エリーザベト役のダッシュは「今までとはまったく違う役、エリーザベトを歌います。前回の来日、ウィーン・フォルクスオーパーの『メリー・ウィドウ』では手拍子が出るような楽しい役でした。今回違った一面をお見せできるのが楽しみです」と述べた。
ヴェーヌス役のパンクラトヴァは「日本の皆さまはとても音楽に感動してくださいますし、終演後に楽屋口でも忍耐強く並びサインを求めてくださいます。アーティストへの敬意を感じます。今回は私の新しい役を見ていただけるのをうれしく思っています」と心境を語った。

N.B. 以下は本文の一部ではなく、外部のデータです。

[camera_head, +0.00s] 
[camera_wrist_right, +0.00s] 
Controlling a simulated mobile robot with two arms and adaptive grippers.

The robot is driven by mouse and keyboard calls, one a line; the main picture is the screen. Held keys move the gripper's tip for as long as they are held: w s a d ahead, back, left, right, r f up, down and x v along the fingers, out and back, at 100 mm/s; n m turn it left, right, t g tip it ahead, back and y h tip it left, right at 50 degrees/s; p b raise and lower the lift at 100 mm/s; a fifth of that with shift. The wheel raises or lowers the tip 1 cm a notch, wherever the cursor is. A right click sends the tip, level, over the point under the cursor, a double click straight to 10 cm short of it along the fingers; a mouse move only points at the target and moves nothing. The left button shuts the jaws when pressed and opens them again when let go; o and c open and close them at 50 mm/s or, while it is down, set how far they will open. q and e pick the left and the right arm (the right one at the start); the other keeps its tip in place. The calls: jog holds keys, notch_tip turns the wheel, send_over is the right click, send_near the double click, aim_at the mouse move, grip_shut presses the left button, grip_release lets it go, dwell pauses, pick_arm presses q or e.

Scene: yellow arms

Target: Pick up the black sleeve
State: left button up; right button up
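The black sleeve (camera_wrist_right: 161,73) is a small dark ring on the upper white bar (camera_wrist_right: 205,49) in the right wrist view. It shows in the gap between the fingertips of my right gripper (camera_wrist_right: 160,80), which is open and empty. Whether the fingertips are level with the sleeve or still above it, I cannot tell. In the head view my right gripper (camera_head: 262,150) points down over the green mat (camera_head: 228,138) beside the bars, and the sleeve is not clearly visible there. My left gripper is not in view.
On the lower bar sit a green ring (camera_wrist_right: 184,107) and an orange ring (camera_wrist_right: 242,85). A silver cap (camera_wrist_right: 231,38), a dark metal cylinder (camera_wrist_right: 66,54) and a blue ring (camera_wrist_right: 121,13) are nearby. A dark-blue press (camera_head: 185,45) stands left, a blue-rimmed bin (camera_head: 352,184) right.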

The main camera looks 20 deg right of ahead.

ヴォルフラム役のゲルネは「この素晴らしいプロダクションで、日本の観客の前で歌えるのをとてもうれしく思います。日本の皆さまは音楽にとても感動し、オープンで、あら探しをすることもなく静かに聴いてくださいます。同僚たちと楽しい時間を過ごせると思っています」と期待を語った。
記者から音楽に向き合ううえでの信条を問われたペトレンコは、「特別なものはありません。とにかく音楽に真摯に向き合い、時間をかけることです。信条とするのならば“リハーサル”、この一語に尽きます」と回答。またオペラとシンフォニーでの指揮者の役割の違いについて聞かれたペトレンコは「本番で指揮者がやることはできるだけ少ないほうがいいと思っています。コンサートでの指揮者は、音楽をお客さまに伝えるだけです」と答えた。
最後にバッハラーは「『タンホイザー』は歌手などの個ではなく、舞台全体を観ていただきたいと思います。私のモットーは『オペラはライブに限る』。たくさんの観客に劇場に来てほしいと思っています」と呼びかけた。
「タンホイザー」は9月21、25、28日に東京・NHKホールにて。上演時間は約4時間30分を予定。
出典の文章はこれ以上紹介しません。